** BEGIN Stored data **

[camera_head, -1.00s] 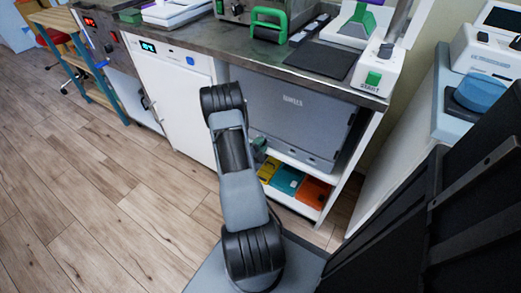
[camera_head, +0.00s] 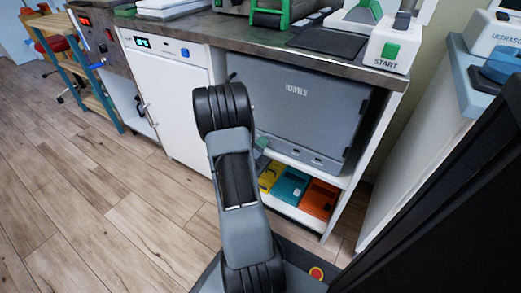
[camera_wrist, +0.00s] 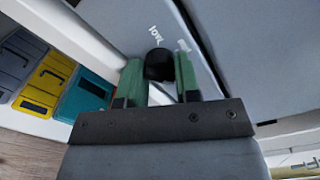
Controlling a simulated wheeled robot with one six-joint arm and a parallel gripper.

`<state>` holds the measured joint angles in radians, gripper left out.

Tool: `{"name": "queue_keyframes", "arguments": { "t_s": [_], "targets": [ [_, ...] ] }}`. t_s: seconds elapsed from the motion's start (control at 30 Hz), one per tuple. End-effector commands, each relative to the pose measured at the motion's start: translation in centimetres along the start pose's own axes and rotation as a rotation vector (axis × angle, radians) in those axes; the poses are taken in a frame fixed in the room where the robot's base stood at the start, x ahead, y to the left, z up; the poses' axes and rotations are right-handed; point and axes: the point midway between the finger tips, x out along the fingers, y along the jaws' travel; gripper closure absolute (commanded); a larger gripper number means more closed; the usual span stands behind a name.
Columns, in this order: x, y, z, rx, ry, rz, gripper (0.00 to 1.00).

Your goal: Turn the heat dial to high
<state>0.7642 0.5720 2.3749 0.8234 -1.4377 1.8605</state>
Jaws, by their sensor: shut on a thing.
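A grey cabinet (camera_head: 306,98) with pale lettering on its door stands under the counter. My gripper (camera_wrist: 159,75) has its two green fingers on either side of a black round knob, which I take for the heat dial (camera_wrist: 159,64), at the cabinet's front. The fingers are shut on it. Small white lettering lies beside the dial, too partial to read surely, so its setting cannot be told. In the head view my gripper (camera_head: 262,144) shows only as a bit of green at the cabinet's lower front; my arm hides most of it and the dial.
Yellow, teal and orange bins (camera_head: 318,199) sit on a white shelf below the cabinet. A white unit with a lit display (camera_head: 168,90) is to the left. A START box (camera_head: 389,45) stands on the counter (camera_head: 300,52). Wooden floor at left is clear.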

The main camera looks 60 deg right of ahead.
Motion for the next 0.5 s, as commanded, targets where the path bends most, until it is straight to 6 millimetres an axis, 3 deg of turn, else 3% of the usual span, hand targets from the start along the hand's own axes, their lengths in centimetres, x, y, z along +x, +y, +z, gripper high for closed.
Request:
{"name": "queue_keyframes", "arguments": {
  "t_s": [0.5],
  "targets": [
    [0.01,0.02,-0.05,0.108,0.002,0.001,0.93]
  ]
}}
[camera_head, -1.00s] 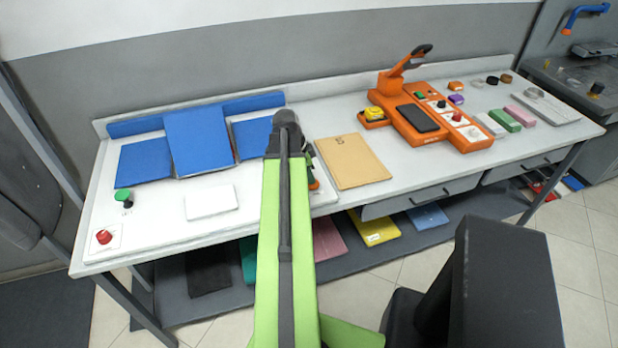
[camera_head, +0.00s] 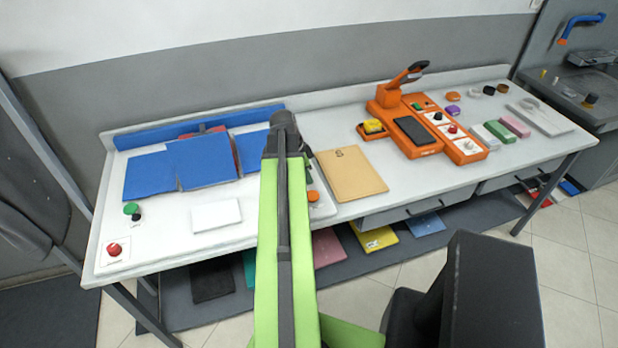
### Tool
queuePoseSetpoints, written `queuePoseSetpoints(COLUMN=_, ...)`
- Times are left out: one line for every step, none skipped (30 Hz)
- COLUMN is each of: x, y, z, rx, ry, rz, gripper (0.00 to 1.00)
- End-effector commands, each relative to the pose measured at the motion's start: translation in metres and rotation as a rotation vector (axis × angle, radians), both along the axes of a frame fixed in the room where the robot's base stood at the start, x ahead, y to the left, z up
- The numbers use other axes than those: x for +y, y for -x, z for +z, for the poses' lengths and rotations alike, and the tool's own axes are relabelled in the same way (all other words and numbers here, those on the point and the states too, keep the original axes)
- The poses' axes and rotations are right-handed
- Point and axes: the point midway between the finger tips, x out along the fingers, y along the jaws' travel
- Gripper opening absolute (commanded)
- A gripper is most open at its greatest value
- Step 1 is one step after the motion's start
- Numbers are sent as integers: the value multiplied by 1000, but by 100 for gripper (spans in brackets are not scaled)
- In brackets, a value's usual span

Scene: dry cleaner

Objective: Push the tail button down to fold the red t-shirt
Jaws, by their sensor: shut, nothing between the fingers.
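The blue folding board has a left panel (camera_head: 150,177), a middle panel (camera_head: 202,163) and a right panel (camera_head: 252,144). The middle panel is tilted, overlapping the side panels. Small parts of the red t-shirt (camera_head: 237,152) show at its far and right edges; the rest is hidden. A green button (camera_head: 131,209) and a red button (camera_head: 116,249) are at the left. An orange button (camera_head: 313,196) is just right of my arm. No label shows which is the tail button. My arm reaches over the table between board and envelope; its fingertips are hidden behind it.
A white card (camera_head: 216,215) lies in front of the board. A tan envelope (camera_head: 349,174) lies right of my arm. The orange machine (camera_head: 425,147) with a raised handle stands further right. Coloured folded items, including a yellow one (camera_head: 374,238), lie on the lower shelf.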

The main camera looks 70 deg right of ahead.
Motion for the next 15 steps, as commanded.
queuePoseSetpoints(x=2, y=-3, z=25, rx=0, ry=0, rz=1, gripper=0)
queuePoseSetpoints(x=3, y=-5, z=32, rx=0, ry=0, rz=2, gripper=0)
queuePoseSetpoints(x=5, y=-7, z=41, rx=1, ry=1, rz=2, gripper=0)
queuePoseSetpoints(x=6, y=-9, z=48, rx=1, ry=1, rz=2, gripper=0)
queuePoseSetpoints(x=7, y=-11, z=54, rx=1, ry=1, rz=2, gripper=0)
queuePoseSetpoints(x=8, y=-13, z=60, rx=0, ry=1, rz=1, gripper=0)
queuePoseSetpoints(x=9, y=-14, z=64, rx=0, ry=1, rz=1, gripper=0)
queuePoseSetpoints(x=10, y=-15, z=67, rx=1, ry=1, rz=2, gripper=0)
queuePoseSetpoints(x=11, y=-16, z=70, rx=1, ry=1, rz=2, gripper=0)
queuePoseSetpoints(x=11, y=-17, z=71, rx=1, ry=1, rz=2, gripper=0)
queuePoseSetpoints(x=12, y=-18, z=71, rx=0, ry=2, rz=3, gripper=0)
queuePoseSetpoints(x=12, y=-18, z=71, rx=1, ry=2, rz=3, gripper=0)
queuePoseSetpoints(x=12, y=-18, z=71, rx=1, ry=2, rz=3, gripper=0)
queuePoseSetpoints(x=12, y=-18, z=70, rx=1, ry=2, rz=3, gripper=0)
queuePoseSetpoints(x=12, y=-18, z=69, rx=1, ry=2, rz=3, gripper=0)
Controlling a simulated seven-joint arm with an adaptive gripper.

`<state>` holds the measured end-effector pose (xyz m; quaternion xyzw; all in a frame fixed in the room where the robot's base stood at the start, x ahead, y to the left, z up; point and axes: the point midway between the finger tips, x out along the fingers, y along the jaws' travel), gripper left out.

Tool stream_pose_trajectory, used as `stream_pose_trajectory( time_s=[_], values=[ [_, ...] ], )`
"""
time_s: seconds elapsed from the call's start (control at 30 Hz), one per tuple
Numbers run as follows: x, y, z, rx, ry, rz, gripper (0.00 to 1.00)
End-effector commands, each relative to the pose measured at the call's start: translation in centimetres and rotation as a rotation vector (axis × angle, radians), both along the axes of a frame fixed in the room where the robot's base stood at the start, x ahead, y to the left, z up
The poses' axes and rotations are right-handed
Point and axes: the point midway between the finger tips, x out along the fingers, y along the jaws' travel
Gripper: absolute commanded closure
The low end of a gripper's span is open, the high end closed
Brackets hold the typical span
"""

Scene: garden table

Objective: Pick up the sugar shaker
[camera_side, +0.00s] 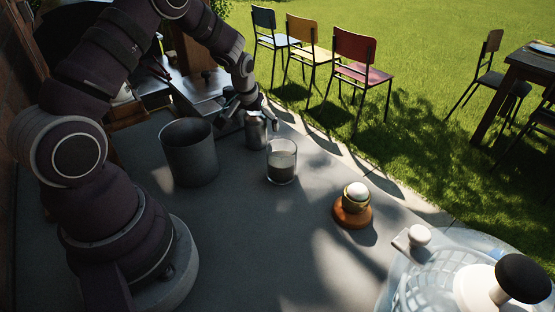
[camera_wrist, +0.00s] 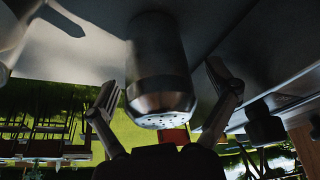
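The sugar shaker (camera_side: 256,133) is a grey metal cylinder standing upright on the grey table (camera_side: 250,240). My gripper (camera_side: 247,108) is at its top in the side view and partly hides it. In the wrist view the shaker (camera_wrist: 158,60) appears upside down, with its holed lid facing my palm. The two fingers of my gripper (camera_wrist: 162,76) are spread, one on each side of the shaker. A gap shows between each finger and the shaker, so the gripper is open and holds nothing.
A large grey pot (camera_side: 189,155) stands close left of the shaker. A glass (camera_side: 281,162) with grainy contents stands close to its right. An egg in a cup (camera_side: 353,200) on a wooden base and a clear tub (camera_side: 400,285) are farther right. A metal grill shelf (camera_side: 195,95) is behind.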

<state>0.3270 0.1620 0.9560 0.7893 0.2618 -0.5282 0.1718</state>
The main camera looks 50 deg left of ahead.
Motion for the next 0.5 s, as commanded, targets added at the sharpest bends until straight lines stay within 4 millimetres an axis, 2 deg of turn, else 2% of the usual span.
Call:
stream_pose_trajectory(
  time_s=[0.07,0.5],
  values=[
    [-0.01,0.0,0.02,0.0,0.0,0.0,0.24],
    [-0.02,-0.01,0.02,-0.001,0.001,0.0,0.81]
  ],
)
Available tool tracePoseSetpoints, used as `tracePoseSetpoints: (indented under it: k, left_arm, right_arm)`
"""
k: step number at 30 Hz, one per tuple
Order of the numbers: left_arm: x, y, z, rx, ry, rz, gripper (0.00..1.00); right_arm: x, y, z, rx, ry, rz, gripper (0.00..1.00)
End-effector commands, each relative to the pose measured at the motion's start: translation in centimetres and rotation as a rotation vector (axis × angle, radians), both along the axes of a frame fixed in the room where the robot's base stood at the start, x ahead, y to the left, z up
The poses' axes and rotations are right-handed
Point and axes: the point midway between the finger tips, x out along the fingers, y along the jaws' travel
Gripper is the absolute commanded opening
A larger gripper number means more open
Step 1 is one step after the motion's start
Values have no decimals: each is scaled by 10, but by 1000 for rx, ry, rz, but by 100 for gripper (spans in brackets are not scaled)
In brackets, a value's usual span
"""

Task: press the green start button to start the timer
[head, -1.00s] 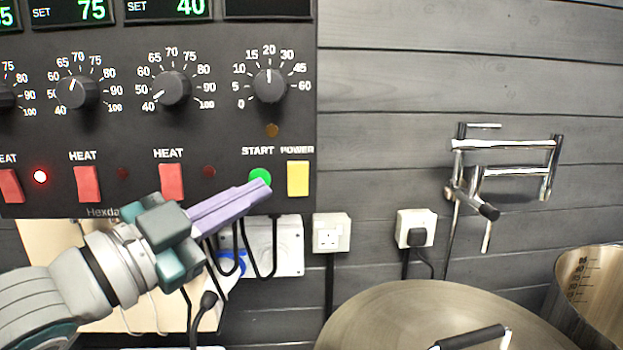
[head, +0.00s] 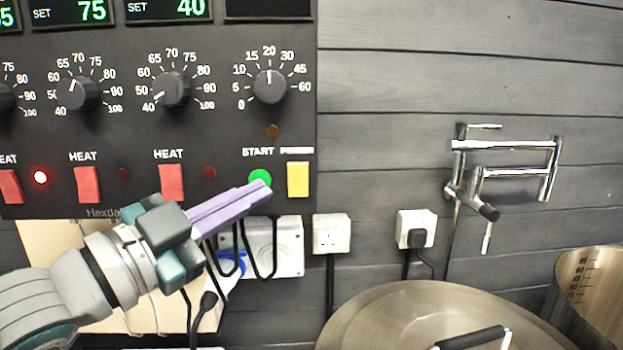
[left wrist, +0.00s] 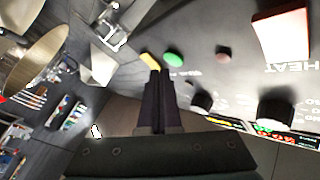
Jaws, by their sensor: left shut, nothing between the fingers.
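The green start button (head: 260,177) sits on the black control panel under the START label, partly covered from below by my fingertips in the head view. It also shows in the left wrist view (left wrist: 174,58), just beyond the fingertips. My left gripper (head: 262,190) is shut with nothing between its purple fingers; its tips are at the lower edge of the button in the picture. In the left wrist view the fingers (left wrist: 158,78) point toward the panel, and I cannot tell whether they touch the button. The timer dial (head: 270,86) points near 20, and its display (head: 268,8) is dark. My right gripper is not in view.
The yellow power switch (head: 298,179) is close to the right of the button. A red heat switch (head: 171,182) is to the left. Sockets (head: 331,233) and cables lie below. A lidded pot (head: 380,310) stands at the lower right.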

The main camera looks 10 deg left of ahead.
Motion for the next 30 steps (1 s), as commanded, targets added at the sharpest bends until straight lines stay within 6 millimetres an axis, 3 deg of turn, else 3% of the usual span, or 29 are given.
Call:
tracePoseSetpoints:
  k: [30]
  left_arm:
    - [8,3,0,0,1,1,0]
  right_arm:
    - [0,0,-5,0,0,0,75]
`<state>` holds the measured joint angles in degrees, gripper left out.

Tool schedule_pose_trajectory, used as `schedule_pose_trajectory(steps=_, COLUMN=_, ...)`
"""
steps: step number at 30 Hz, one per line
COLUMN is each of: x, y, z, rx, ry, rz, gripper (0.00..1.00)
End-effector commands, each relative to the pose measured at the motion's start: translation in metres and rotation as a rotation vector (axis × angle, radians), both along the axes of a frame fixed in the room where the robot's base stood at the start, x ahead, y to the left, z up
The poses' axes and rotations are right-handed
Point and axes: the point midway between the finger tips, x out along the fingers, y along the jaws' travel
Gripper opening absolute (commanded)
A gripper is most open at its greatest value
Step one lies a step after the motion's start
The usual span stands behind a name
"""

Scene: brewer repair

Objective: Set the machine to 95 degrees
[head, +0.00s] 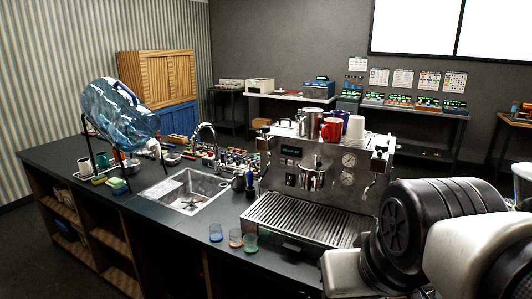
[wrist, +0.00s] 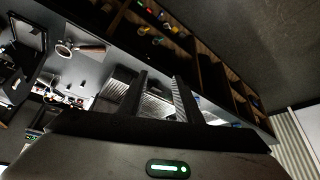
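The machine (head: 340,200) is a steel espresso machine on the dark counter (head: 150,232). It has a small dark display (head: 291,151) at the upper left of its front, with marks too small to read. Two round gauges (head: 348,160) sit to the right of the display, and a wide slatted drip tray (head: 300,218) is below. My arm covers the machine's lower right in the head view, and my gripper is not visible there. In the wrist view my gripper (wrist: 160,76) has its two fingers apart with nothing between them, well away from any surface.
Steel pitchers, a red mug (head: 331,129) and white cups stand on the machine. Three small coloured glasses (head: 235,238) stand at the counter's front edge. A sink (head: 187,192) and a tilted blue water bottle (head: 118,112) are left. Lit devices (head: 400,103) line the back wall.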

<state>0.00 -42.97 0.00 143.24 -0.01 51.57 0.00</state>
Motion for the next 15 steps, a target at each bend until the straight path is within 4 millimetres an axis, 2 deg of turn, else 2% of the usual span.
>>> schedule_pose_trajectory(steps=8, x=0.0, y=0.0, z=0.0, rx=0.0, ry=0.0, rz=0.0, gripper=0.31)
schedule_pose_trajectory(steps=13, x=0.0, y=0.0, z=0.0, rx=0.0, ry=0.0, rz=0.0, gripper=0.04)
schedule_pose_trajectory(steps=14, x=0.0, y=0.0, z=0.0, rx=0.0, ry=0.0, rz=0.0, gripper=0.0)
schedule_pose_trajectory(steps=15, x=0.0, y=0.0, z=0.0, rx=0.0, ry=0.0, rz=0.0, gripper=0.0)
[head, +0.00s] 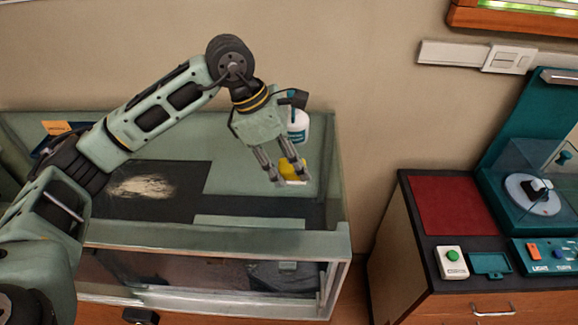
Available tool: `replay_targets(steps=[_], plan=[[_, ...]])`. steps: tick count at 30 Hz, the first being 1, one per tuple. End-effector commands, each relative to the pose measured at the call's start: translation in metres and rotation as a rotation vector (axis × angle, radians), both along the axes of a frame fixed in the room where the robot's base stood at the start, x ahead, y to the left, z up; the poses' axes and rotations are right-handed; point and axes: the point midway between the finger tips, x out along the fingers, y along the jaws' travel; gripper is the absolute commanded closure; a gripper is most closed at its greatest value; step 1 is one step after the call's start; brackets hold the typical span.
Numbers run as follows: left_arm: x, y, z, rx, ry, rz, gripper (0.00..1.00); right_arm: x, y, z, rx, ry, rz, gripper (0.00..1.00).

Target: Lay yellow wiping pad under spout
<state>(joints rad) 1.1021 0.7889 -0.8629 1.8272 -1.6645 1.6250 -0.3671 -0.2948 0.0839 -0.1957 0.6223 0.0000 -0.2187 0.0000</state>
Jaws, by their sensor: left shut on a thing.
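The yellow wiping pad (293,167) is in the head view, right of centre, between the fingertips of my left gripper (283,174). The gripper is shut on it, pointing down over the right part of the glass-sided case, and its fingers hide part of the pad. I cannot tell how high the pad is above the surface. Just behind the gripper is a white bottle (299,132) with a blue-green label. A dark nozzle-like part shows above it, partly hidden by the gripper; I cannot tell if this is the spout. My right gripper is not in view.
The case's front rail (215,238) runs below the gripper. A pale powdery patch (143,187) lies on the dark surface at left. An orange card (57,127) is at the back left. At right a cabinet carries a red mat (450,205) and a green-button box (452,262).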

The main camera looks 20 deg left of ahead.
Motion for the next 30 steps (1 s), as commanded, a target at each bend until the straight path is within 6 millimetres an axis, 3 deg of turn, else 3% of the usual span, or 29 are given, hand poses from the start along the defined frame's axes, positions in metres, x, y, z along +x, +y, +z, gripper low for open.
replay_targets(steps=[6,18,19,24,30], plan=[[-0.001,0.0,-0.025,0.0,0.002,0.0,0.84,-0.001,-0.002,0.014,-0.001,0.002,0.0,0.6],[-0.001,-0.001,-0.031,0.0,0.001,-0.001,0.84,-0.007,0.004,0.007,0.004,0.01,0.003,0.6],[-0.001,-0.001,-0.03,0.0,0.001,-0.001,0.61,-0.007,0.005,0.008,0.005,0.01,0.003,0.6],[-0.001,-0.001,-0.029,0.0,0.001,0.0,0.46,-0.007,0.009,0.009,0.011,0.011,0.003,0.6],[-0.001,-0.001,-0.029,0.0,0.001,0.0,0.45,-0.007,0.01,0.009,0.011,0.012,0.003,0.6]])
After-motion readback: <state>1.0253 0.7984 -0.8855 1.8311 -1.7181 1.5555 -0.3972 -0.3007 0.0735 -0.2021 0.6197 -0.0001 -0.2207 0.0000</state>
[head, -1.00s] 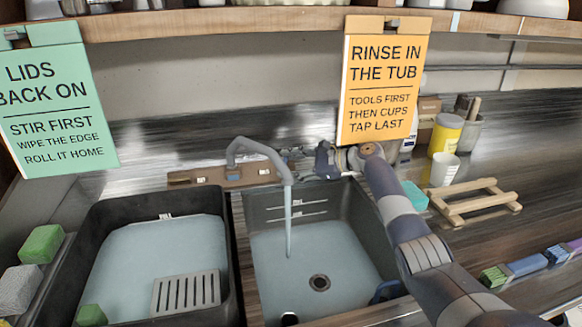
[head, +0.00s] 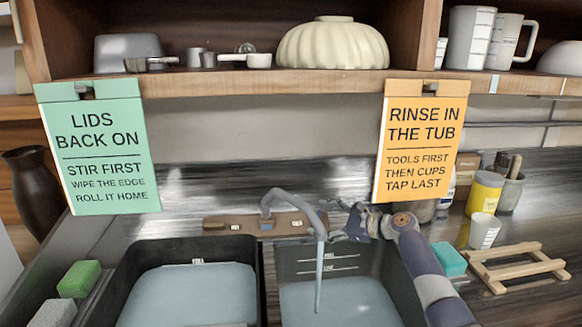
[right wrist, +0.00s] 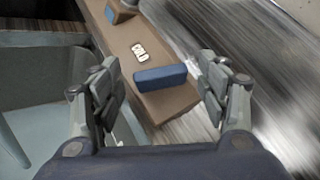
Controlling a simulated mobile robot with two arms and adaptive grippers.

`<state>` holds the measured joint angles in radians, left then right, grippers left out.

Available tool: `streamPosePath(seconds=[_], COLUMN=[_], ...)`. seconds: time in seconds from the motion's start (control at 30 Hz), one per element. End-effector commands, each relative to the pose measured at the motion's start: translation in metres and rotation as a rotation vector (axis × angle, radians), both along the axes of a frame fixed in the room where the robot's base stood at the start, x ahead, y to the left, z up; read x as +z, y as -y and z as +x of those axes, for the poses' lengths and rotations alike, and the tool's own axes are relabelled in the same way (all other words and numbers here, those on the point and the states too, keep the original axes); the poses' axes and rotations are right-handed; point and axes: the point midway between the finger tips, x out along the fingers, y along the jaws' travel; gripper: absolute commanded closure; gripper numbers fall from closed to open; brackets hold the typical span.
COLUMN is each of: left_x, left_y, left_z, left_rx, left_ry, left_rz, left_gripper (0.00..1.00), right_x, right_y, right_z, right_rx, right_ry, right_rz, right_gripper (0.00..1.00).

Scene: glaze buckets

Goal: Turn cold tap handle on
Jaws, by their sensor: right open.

** END Stored data **

**Task directions**:
Starting at the line that contains "- COLUMN is" and stopping at the line that contains "Objective: Push the", transcribe the lines exactly; both boundary lines are to be included.

**Full answer**:
- COLUMN is each of: x, y, z, rx, ry, rz, gripper (0.00 to 1.00)
- End-effector commands, each relative to the pose measured at the motion's start: translation in metres and rotation as a rotation vector (axis × angle, radians), both along the axes of a frame fixed in the room where the robot's base stood at the start, x ahead, y to the left, z up
- The numbers use other axes than those: x for +y, y for -x, z for +z, for the poses' lengths and rotations alike, and the tool's own axes are relabelled in the same way (all other words and numbers here, those on the point and the states too, keep the original axes)
- The poses' axes and rotations are right-handed
- Point and axes: the point midway between the finger tips, x out along the fingers, y along the jaws' travel
- Gripper opening absolute (commanded)
- A gripper is most open at its greatest value
- Step 1 is one step after the motion's start
- Numbers are sent as integers: the value multiplied by 1000, but by 100 for gripper (spans in brackets are not scaled)
- In brackets, a value's usual span

Scene: dry cleaner

Objective: Push the tail button down to fold the red t-shirt

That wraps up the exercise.